Quelles sont les conséquences les plus visibles de ces dérèglements climatiques?
La fonte des glaciers est certainement la chose la plus visible. J’étais en vacances du côté de Chamonix cet été, c’est très frappant, il faut descendre plus bas pour aller voir la mer de glace, les escaliers doivent être prolongés chaque année. Un thermomètre qui montre la température en moyenne mondiale, ça n’existe pas. C’est un chiffre qui sort de calculs. Et puis, c’est très abstrait la température en moyenne mondiale. Par contre, les glaciers qui disparaissent, c’est quelque chose de très concret. Mais, ce sont aussi les effets des canicules sur la santé. Cet été, ce sont des centaines de personnes qui sont décédées en Egypte, au Pakistan, en Inde ou en Europe en raison de températures très élevées durant de longues semaines. Ce sont aussi les inondations suite à une intensification des pluies liée aux océans qui envoient plus de vapeurs d’eau dans l’atmosphère. Même si toutes les inondations ne peuvent pas être attribuées aux changements climatiques, leur nombre et leur impact sont de plus en plus marquants.
A côté des responsabilités des Etats, comment pouvons-nous agir en tant que citoyens pour inverser la tendance?
La première manière, c’est d’essayer de comprendre d’où viennent ses propres émissions de CO² et de gaz à effet de serre. Après un petit inventaire de son habitation, avec un technicien de l’énergie, on peut facilement réduire sa consommation d’énergie et faire baisser les factures d’électricité et de chauffage. On peut aussi favoriser les transports publics, la marche, le vélo au détriment de la voiture ou encore évaluer si on a vraiment besoin de voyager en avion, ailleurs dans le monde, pour avoir de bonnes vacances… l’avion est très polluant en termes de gaz à effet de serre.
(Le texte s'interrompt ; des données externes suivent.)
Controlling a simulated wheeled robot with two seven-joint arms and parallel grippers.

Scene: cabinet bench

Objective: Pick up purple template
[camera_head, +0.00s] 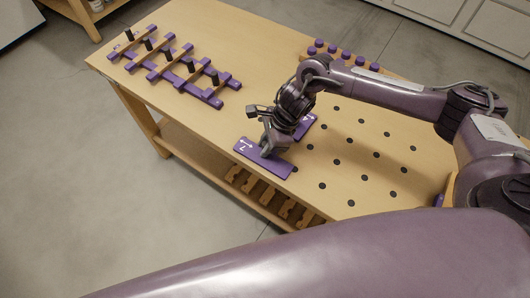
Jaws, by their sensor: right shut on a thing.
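The purple template (255,158) is a flat purple plate with white markings, at the near edge of the wooden bench in the head view. My right gripper (268,150) reaches down over it and is shut on it. The fingers hide part of the plate, and I cannot tell whether it is lifted off the bench. Another purple piece with a white mark (305,125) shows just behind the gripper; whether it joins the same template is hidden. My left gripper is not in view.
The wooden bench (220,118) has rows of dark holes (337,162) to the right. A purple-and-wood rack with black pegs (172,62) stands at the left end. Several purple knobs (346,55) line the back edge. Wooden pieces (262,192) sit on the shelf below.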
Dans l’alimentation, on peut également poser des choix qui génèrent moins d’émissions de gaz à effet de serre. La viande rouge, en particulier, contribue à des émissions de CO² et de méthane très importantes. L'autre manière d'agir en tant que citoyen, c’est l’interpellation. Ça coûte le prix d’un timbre ou d'un courriel pour interpeller un niveau de pouvoir dans sa ville, sa région ou de l’état fédéral, avec des suggestions ou des questions liées aux changements climatiques.
Vous avez préfacé, il y a quelques mois, l’encyclique Laudato Si’ du pape François. Quel regard portez-vous sur la démarche du pape à travers ce texte et, selon vous, quelle en est sa portée?
L’encyclique va beaucoup plus loin que ce que les scientifiques peuvent faire puisque le GIEC, de par son mandat, a l’obligation de ne pas exprimer de jugements de valeur et de s’en tenir aux faits scientifiques bien établis. En se basant sur les valeurs et dans ce cas-ci les valeurs chrétiennes, catholiques, le pape propose une prise de conscience par rapport à la responsabilité des Eglises, des décideurs politiques, des acteurs économiques et de chacun par rapport non seulement aux changements climatiques mais, plus largement, par rapport à la question des effets de l’activité humaine sur l’environnement et sur la manière dont le développement se passe et fournit, ou non, un cadre qui convient à la vie humaine sur la surface de la planète.
L’encyclique rejoint les préoccupations du GIEC sur les conséquences des changements climatiques sur les populations les plus pauvres et en particulier sur les enfants.
Les plus pauvres sont, en règle générale, malheureusement les plus gravement atteints alors qu'ils sont les moins responsables des émissions de gaz à effet de serre et parmi eux, les enfants sont effectivement encore plus fragiles et plus vulnérables. Le pape attire, à juste titre, le regard des Etats sur la réalité de ces populations, tout comme le fait le GIEC.
Le pape évoque également l’importance de retrouver des valeurs qui permettront d’inverser la tendance. Il invite à ne pas se focaliser uniquement sur les technologies ou les économies et à remettre l’humain au centre de la question fondamentale du climat. Il appelle aussi à une solidarité mondiale. Cette vision n'est-elle pas quelque peu utopique?
Je pense que le pape est tout à fait dans son rôle quand il parle de cela. Le GIEC se rapproche de cette position quand il attire l’attention sur le fait qu’aucun citoyen, aucun état, aucun acteur économique ne peut, à lui tout seul, résoudre le problème. Il y a une obligation de faire intervenir une forme de solidarité mondiale qui reconnaît les responsabilités des uns et des autres. Cette encyclique du pape François est très utile avant la conférence de Paris et je crois qu'elle marquera les esprits, bien au-delà de cette conférence, en ce sens que le pape appelle à reconnecter l’action individuelle et la prise de conscience individuelle avec les valeurs chrétiennes, dans le cas de l’encyclique, pour une meilleure vie sur terre.